**Your goal:**
Copy every line of the data that includes the string "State".

━━ Material provided

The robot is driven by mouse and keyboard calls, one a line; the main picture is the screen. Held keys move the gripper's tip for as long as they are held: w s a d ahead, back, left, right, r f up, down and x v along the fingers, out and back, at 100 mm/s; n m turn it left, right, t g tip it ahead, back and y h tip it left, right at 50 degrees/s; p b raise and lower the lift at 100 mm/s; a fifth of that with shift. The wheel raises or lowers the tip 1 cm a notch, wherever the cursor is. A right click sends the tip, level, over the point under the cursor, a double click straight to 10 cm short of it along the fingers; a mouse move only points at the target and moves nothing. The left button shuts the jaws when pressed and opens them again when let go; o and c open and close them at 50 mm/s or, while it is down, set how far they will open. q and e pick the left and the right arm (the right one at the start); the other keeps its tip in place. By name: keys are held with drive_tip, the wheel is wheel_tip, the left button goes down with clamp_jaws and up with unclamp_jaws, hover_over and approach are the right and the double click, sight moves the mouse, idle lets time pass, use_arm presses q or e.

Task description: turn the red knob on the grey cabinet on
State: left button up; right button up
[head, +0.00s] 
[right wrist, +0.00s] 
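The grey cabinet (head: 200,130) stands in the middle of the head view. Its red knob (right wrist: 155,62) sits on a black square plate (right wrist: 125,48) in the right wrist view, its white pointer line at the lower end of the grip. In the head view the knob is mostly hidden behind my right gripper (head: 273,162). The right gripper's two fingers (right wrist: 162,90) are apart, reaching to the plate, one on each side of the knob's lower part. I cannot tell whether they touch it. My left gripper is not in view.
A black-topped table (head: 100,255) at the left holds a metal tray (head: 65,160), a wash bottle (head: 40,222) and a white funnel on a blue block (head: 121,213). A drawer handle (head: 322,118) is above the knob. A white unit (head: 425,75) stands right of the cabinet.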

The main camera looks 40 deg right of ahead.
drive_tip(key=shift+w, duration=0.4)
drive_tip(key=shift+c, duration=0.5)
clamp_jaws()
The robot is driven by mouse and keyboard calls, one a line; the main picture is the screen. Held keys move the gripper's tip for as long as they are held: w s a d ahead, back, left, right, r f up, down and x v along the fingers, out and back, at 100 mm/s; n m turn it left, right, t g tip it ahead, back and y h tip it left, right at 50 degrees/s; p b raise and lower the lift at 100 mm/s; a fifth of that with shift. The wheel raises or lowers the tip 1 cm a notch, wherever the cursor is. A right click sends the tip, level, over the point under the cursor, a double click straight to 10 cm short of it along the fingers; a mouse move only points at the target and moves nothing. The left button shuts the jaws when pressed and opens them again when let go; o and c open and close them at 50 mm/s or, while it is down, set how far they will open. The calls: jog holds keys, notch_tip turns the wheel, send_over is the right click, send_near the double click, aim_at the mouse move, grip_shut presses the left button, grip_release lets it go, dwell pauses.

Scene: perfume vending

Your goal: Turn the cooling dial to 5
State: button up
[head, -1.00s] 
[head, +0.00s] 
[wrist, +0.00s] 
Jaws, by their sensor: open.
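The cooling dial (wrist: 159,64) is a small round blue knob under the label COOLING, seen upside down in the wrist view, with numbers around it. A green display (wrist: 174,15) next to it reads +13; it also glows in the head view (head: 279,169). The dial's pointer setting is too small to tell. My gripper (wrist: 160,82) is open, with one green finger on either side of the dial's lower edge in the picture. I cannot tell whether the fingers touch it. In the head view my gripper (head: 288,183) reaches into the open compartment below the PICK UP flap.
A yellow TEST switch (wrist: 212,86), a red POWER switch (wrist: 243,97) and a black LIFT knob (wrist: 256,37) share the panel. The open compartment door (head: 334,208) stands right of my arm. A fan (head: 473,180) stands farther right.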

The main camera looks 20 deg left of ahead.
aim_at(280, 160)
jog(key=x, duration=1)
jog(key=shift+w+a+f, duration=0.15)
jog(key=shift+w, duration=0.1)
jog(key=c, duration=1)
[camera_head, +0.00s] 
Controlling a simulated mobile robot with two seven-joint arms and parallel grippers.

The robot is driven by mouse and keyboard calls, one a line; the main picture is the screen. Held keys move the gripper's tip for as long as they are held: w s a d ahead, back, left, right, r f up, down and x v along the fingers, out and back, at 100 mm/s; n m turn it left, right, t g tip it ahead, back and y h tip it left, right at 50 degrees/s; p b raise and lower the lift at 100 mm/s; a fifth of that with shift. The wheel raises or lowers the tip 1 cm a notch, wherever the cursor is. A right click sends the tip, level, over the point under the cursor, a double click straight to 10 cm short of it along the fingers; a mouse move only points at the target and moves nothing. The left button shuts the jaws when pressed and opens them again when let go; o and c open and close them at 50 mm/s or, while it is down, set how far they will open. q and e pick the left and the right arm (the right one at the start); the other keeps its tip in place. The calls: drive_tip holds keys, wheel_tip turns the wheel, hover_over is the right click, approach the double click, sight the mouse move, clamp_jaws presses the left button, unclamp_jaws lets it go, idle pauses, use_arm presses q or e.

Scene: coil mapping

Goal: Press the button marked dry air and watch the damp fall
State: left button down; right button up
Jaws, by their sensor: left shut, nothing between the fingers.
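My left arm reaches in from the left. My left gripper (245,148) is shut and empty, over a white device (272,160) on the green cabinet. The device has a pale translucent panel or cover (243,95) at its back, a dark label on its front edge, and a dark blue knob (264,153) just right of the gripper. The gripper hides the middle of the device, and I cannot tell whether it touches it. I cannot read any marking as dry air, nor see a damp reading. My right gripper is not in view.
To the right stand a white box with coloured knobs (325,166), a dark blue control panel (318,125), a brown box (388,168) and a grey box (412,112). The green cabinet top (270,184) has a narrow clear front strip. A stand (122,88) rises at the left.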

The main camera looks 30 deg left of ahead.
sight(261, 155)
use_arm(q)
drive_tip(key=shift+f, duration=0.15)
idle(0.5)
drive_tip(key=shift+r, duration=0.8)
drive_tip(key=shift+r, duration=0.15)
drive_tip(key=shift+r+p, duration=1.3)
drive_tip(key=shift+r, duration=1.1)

━━━━

**Solution:**
State: left button up; right button up
State: button up
State: left button down; right button up

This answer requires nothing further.